#### Data for processing:
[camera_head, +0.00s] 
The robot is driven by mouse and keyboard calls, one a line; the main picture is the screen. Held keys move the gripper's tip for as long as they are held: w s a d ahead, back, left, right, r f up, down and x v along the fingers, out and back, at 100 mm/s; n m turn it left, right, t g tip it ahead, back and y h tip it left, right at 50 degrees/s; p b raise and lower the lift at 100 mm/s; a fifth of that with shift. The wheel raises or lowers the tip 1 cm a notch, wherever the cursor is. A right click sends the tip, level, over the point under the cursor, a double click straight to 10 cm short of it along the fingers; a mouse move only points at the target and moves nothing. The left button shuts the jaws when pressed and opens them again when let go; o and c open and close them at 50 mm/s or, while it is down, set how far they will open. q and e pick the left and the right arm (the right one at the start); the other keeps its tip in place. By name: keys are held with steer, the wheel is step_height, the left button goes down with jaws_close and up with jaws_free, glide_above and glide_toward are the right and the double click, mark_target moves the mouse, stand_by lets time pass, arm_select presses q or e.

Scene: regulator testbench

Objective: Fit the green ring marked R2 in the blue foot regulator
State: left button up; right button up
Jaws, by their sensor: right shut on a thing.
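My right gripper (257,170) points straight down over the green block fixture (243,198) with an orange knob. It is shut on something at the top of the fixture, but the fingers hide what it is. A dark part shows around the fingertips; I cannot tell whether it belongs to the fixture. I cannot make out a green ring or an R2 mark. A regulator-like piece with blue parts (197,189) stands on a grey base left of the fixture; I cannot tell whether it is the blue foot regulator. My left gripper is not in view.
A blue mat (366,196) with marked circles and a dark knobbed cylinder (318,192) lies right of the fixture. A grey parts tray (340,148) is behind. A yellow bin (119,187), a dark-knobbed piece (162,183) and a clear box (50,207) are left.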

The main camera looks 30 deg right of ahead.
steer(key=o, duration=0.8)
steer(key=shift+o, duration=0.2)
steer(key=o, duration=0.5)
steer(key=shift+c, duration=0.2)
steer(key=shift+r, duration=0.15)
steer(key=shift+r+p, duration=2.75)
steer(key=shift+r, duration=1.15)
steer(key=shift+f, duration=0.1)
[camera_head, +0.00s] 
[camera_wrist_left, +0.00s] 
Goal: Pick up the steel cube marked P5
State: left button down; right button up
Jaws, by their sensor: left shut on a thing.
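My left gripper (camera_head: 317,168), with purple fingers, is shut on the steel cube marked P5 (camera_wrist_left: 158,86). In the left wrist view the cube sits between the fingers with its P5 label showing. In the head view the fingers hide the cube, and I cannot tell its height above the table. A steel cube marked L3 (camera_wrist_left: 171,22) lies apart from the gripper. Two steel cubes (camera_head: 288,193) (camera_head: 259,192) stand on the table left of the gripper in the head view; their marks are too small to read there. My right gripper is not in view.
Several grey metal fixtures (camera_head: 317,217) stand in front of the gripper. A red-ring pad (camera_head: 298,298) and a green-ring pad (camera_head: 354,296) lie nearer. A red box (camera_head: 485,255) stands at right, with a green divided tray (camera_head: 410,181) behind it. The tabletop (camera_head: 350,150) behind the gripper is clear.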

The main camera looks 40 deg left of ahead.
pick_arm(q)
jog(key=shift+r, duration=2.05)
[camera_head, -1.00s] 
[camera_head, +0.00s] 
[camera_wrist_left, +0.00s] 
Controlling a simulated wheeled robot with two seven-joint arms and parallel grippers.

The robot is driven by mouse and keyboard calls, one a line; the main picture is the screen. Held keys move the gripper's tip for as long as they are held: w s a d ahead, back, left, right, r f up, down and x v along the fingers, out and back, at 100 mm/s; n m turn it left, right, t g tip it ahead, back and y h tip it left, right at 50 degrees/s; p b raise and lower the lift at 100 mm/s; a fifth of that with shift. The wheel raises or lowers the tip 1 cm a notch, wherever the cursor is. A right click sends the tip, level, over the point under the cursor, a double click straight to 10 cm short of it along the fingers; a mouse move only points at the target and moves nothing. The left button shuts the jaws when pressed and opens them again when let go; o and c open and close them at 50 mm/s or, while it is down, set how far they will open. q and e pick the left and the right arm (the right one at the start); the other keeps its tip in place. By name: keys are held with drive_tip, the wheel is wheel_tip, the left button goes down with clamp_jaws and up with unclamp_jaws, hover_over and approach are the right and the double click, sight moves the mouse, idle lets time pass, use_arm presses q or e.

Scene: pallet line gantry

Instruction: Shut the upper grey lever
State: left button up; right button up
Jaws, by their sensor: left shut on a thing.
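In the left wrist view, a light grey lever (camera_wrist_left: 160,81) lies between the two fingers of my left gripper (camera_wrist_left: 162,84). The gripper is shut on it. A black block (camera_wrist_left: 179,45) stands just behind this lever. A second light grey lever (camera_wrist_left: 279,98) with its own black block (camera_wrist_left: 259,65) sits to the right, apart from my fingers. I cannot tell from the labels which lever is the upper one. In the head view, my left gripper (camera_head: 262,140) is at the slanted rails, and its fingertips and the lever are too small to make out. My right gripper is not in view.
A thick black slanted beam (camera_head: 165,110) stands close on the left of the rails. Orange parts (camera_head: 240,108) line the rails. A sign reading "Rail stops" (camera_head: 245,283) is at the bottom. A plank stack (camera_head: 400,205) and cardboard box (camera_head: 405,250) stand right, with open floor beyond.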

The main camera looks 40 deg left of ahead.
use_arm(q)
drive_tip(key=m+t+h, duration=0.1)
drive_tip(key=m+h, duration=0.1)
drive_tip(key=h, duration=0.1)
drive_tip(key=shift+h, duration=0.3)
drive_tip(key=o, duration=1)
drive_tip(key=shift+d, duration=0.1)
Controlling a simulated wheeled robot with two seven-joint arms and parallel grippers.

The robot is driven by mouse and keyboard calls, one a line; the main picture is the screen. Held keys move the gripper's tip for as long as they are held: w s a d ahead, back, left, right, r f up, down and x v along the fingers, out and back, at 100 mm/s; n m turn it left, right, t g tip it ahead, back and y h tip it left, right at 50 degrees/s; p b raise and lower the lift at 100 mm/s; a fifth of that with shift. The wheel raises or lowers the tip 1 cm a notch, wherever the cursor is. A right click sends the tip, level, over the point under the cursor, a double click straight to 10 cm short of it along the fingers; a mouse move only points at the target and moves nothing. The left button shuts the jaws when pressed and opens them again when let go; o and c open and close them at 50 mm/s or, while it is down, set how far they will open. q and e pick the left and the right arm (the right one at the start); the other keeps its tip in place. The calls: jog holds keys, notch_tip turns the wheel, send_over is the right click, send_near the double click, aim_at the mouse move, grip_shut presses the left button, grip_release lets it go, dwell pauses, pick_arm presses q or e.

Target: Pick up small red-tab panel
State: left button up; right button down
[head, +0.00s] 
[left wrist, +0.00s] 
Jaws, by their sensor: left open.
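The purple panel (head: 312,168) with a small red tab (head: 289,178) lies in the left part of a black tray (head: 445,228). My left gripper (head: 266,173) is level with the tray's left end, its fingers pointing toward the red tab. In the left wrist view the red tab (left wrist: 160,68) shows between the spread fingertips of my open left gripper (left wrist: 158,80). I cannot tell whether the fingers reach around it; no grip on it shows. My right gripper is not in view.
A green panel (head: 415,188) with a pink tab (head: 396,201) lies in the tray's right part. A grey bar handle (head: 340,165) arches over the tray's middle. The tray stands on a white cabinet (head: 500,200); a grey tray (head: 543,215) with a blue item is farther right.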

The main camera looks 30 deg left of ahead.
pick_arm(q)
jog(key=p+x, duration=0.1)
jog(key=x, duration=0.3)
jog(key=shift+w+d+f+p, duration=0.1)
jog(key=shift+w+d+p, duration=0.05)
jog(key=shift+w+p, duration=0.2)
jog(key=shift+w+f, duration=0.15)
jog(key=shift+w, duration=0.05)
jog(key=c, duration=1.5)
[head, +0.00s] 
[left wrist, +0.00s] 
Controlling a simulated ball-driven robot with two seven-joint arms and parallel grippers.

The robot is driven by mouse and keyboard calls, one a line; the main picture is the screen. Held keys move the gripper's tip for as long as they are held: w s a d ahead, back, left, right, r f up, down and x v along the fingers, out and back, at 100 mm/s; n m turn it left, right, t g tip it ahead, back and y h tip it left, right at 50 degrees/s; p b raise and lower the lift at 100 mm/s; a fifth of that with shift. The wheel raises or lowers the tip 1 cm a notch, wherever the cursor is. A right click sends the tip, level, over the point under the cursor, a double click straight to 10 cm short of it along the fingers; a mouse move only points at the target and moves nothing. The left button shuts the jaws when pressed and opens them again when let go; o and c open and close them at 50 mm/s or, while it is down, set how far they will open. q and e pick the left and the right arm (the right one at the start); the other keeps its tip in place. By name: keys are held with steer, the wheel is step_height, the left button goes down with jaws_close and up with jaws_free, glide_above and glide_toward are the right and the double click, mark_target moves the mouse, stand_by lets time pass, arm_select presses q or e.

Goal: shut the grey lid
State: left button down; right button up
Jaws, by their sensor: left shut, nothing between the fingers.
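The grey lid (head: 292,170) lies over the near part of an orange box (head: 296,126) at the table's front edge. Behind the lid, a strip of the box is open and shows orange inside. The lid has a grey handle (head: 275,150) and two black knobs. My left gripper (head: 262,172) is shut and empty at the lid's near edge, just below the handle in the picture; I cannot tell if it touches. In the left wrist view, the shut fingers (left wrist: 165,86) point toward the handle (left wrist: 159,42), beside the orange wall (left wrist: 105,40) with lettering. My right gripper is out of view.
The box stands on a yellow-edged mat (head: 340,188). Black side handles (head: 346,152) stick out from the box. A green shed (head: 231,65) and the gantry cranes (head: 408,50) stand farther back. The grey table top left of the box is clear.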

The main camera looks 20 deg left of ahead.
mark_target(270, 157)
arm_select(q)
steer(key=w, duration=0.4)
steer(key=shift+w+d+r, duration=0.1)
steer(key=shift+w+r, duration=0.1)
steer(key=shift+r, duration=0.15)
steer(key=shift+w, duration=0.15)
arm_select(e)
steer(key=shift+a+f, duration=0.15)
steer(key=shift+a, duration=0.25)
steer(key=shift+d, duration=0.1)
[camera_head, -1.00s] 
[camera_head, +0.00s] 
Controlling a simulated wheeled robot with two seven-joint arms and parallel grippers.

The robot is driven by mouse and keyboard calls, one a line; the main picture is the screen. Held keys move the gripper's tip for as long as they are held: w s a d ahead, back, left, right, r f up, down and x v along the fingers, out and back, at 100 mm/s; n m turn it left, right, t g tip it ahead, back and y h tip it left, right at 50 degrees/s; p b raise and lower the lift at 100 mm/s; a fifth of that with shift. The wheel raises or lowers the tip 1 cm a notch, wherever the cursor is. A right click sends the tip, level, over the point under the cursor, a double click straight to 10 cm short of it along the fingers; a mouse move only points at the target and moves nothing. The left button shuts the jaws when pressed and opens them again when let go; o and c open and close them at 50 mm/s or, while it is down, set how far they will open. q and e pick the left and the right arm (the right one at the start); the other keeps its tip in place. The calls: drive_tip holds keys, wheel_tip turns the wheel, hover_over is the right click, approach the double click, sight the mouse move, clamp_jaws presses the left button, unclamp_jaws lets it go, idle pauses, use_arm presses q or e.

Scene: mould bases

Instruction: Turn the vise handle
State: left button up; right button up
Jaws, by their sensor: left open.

#### Stated task:
Using the records above, please retype only the run of lines from the line holding "pauses, use_arm presses q or e." through the last line, both ends included.

#### Answer to this exercise:
The robot is driven by mouse and keyboard calls, one a line; the main picture is the screen. Held keys move the gripper's tip for as long as they are held: w s a d ahead, back, left, right, r f up, down and x v along the fingers, out and back, at 100 mm/s; n m turn it left, right, t g tip it ahead, back and y h tip it left, right at 50 degrees/s; p b raise and lower the lift at 100 mm/s; a fifth of that with shift. The wheel raises or lowers the tip 1 cm a notch, wherever the cursor is. A right click sends the tip, level, over the point under the cursor, a double click straight to 10 cm short of it along the fingers; a mouse move only points at the target and moves nothing. The left button shuts the jaws when pressed and opens them again when let go; o and c open and close them at 50 mm/s or, while it is down, set how far they will open. q and e pick the left and the right arm (the right one at the start); the other keeps its tip in place. The calls: drive_tip holds keys, wheel_tip turns the wheel, hover_over is the right click, approach the double click, sight the mouse move, clamp_jaws presses the left button, unclamp_jaws lets it go, idle pauses, use_arm presses q or e.

Scene: mould bases

Instruction: Turn the vise handle
State: left button up; right button up
Jaws, by their sensor: left open.

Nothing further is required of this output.